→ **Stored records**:
________________________________________

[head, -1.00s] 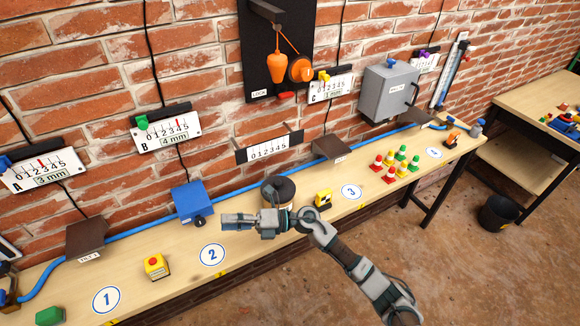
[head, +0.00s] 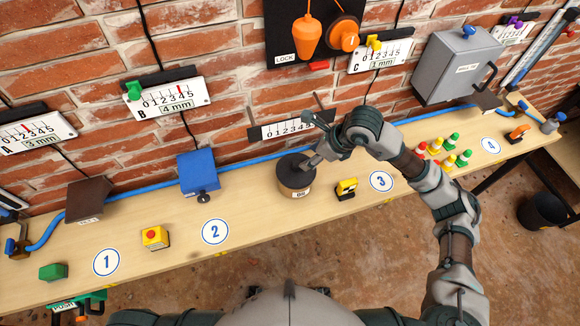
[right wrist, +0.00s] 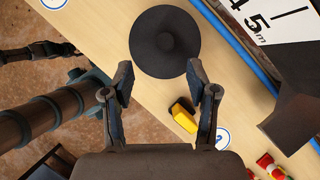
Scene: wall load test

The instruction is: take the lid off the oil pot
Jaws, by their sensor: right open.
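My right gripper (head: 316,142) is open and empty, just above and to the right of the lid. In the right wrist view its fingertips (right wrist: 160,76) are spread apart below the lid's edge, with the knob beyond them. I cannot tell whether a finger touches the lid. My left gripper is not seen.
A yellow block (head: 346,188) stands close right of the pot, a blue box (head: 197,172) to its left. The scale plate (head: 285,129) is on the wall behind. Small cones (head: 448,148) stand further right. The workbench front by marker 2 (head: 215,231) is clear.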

________________________________________

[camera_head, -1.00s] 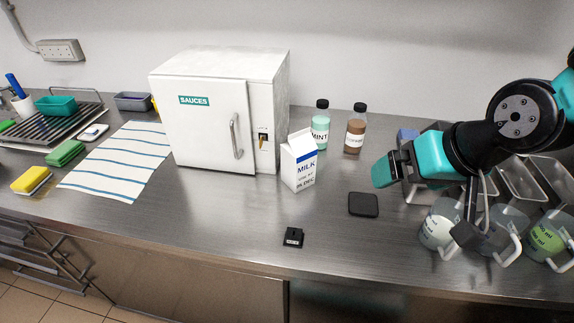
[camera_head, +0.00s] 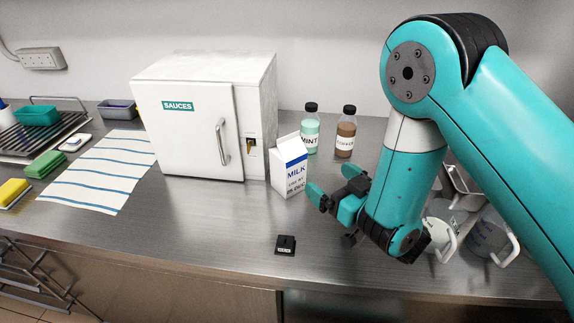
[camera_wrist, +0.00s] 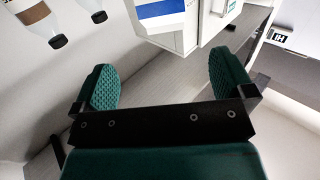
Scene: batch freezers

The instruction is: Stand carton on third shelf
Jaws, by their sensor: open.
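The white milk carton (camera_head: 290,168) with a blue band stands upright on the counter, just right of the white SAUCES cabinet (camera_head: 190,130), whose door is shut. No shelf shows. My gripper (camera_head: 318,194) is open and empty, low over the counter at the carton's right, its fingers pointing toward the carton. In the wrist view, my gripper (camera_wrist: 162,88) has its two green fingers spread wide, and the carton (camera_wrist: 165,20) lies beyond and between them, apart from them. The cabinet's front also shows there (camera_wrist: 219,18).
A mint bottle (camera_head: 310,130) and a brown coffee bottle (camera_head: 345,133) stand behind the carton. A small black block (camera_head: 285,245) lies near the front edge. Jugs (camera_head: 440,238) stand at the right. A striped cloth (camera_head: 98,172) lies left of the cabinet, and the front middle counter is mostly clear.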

________________________________________

→ **Written request**: Look above and copy only the lines from the one holding "[camera_wrist, +0.00s]" to the one holding "The instruction is: Stand", both included, exactly, minus the pictures.

→ **Full output**:
[camera_wrist, +0.00s] 
Scene: batch freezers

The instruction is: Stand carton on third shelf

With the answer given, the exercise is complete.